Written problem
Without the pictures, return exactly the lines from the one with "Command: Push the" through the one with "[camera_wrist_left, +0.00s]". Both end lines belong in the copy.

Given data
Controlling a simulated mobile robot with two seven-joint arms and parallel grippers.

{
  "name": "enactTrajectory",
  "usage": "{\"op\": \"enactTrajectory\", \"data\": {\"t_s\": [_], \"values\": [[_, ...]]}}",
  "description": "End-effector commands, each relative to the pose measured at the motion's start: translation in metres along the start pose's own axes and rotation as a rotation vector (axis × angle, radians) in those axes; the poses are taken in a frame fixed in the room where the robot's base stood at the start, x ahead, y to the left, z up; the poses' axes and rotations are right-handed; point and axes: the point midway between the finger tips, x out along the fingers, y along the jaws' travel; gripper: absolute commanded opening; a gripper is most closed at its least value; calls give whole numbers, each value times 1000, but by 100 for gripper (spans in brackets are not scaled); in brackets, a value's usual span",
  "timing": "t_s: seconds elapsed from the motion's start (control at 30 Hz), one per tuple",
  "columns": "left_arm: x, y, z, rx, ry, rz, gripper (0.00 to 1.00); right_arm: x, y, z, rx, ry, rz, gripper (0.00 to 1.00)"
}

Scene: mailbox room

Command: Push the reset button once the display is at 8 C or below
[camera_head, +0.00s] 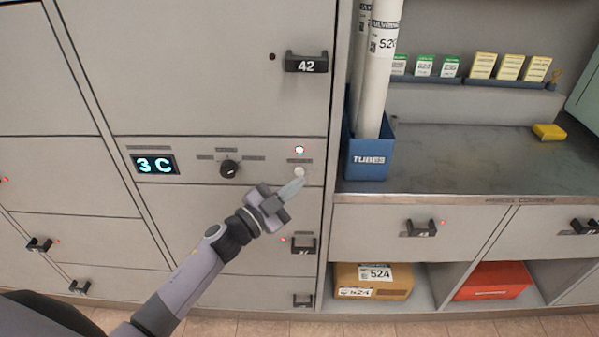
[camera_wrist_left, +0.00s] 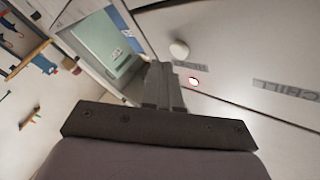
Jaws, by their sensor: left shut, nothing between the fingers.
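The display (camera_head: 155,165) on the grey panel reads 3 C in blue-lit characters. The reset button (camera_head: 299,172) is a small pale round knob at the right end of that panel. It also shows in the left wrist view (camera_wrist_left: 179,49), just beyond the fingertips. My left gripper (camera_head: 293,188) is shut and empty, its fingertips just below the button in the head view. In the wrist view its closed fingers (camera_wrist_left: 162,80) point up, slightly left of the button. A small gap shows there; contact cannot be told for sure. My right gripper is not in view.
A dial (camera_head: 230,168) sits between display and button. A lit red-and-white lamp (camera_head: 299,149) is above the button. Handle 42 (camera_head: 306,64) sticks out above, and another handle (camera_head: 303,244) below. A blue tube bin (camera_head: 367,158) stands on the counter (camera_head: 450,175) to the right.

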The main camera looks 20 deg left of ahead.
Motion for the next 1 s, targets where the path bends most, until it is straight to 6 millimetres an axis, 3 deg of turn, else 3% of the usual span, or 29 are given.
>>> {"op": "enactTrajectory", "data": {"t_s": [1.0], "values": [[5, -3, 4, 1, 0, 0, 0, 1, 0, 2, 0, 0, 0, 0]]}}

Answer for the task
Command: Push the reset button once the display is at 8 C or below
[camera_head, +0.00s] 
[camera_wrist_left, +0.00s] 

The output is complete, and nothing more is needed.